Too Much Of A Good Thing — By John Reed

Too Much Of A Good Thing
I’m beginning to think no one eats at home anymore. Last week saw the opening of our latest eatery and coffee bar, Mocha on Main. The owners have done a great job of transforming the old Western Auto building into an inviting bistro.
In addition to an ever-growing plethora of national fast-food chains, we have Manna, Aunt Mary’s, Ruby’s, Ray’s, Papa’s, Dick’s…all we need is a Tom’s and a Harry’s. Many ethnic options are available: Mexican, Chinese, Southern, even Italian, sort of, with two – and soon to be three – pizza joints here. Anyone remember the wonderful and sadly short-lived authentic Italian place we had?

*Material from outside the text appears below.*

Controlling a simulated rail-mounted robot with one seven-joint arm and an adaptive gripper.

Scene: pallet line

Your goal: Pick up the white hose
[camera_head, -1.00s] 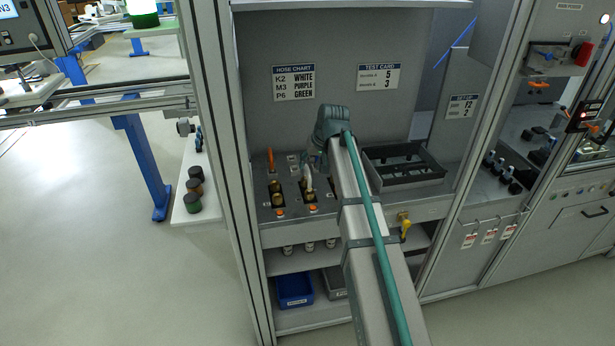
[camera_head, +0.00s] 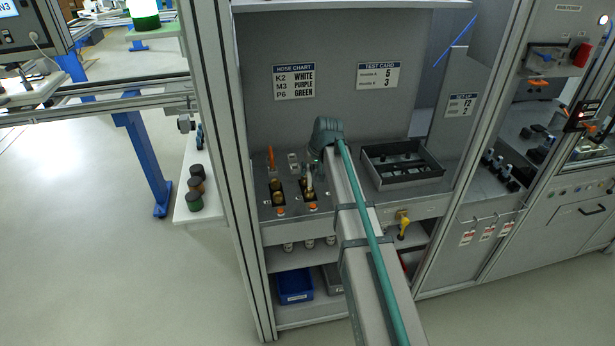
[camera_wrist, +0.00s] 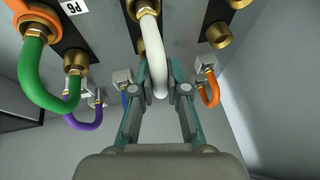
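The white hose (camera_wrist: 154,48) hangs as a loop from a brass fitting at the top middle of the wrist view. My gripper (camera_wrist: 159,75) has one finger on each side of the loop, drawn in close against it, and looks shut on it. The loop's upper end is still at its fitting; its other end is hidden. In the head view my gripper (camera_head: 311,168) is at the sloped fitting panel (camera_head: 262,205), where the hose shows only as a small pale strip (camera_head: 309,184).
A green hose (camera_wrist: 36,75), a purple hose (camera_wrist: 84,124) and an orange hose (camera_wrist: 211,95) hang close by. A grey tray (camera_head: 408,182) stands right of my arm. A hose chart (camera_head: 294,82) is on the back wall. A cabinet post (camera_head: 225,170) stands at left.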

One look at my waistline will show anyone that I frequent all of these places. I’ll bet I’m not the only one on first name terms with most of the owners. Unfortunately, the vast majority of the offerings are processed, high sodium, high calorie food.
I have personal favorites at each stop. Hardly any of them are good for me. Sure, it’s possible to get healthy choices, even salads at most of these places. But I’m guessing very few people do. Chef Roman Coley Davis is planning a farm to table diner in Lumber City, but that dream is still a long way off.
Meanwhile home cooking has become the rare treat that eating out used to be. Coleridge’s classic line “water water everywhere and not a drop to drink” could be paraphrased here: “food food everywhere and nothing to eat.”